• [Aim of the task]: Work through the data below line by line and say how many lines hold "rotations"; give only the number.

##### Material

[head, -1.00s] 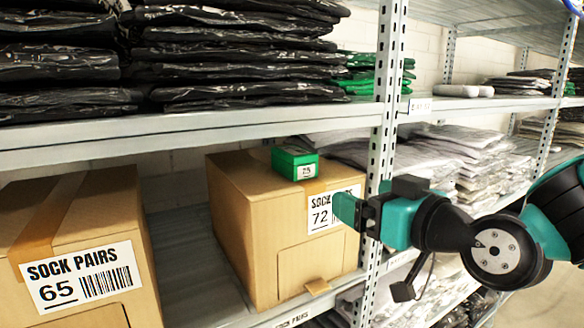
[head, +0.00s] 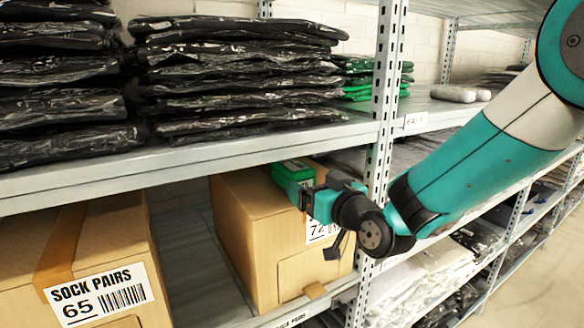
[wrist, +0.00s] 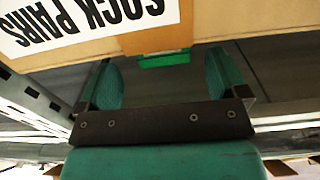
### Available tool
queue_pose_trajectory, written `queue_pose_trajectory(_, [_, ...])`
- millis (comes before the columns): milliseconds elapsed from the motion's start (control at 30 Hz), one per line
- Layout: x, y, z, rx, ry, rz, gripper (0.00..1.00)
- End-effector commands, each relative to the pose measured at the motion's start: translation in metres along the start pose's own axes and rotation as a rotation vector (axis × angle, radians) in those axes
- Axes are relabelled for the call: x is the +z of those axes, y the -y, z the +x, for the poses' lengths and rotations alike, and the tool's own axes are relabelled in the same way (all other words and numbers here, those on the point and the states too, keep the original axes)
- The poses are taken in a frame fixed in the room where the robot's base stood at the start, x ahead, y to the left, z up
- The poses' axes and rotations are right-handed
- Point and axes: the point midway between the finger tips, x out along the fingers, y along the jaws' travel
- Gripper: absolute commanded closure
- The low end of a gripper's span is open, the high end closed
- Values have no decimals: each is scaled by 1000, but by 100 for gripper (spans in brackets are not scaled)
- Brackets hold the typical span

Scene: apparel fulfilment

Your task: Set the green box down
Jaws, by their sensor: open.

##########

• [Solution to this exercise]: 2